Prompt |
Single out the lines that include the word "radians". Copy them.
BEGIN Data shown
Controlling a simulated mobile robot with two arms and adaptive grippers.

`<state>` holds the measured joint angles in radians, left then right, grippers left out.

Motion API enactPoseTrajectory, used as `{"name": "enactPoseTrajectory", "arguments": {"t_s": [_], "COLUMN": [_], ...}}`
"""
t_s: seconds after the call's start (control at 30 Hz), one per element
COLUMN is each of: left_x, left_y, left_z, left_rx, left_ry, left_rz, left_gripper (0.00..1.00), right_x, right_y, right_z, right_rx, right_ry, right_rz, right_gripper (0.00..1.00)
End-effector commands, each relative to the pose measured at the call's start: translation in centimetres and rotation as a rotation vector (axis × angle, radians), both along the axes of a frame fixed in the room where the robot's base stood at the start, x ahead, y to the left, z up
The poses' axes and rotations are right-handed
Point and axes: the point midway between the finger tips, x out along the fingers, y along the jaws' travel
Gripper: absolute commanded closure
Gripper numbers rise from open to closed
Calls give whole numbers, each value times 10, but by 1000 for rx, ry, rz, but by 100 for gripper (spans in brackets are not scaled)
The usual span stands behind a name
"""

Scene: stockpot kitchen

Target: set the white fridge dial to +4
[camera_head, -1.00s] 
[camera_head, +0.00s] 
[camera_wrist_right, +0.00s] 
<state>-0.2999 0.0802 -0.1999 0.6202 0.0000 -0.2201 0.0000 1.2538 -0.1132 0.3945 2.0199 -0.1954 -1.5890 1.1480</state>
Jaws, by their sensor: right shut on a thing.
END Data shown
Solution to the problem |
`<state>` holds the measured joint angles in radians, left then right, grippers left out.
End-effector commands, each relative to the pose measured at the call's start: translation in centimetres and rotation as a rotation vector (axis × angle, radians), both along the axes of a frame fixed in the room where the robot's base stood at the start, x ahead, y to the left, z up

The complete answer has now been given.